We were disappointed when the Auger machine broke down, but they kept pushing our hopes up. They said it would take time, but all 41 will definitely come back alive.
Professor Dix was guiding us throughout. There were our own experts and engineers from different government departments and organisation, but his voice carried weight because of his experience.
What was the most difficult moment of these entire 17 days?
The breaking down of the Auger machine.
The broken parts had to be pulled out of the tunnel in order to start the manual boring. The equipment required to achieve this included magna cutters, plasma and laser cutters, etc that had to be flown from different parts of the country. We had to wait till that was brought in and then pull out the last bits of the auger.
The manual mining began thereafter. The rat-miners achieved the last 10-12 metres very quickly. I was expecting that they would probably take 48 to 72 hours. but they were very, very good.
At any point, did you ever think what if this doesn't succeed?
Maybe somewhere in the back of the mind, but I knew that there was just too much talent involved in the rescue. I was sure we will achieve it.

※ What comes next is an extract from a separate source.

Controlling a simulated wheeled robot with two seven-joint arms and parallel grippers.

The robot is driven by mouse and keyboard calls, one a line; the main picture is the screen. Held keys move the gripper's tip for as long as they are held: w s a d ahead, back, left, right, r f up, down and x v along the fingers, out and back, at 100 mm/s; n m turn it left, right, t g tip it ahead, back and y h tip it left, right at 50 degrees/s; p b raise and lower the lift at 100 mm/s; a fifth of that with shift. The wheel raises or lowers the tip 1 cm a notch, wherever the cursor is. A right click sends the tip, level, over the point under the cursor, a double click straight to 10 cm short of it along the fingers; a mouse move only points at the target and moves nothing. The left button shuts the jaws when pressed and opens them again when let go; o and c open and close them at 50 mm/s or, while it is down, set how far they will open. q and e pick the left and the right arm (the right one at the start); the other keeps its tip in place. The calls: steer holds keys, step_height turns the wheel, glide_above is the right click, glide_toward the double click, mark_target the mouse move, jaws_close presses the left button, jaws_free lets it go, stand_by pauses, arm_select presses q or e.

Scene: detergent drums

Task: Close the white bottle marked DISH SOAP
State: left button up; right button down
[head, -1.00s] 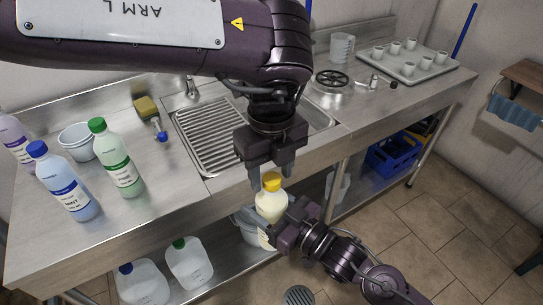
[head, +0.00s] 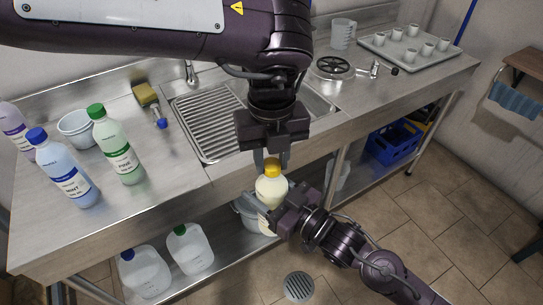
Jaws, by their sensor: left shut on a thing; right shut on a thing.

It also speaks about the resilience and courage of the 41 workers.
Their survival skills were of very high order. They are hardy people who have been working in the mountains although they are from the plains. They are main workforce of companies involved in infrastructure development in the mountains.
I can vouch that the Border Roads Organisation swears by them.
These men had the capacity, resilience and courage to survive.
The state government has announced Rs 1 lakh each for the workers; do you think there'll be more compensation for them? Also, will there accountability sought from those constructing the tunnel?
The goal of the NDMA was to rescue the trapped men. There will be many issues which will come up for discussion and the reasons for the tunnel collapse will be analysed.
But that is for subsequent times. This is a happy moment for all of us and we should take heart from it just now.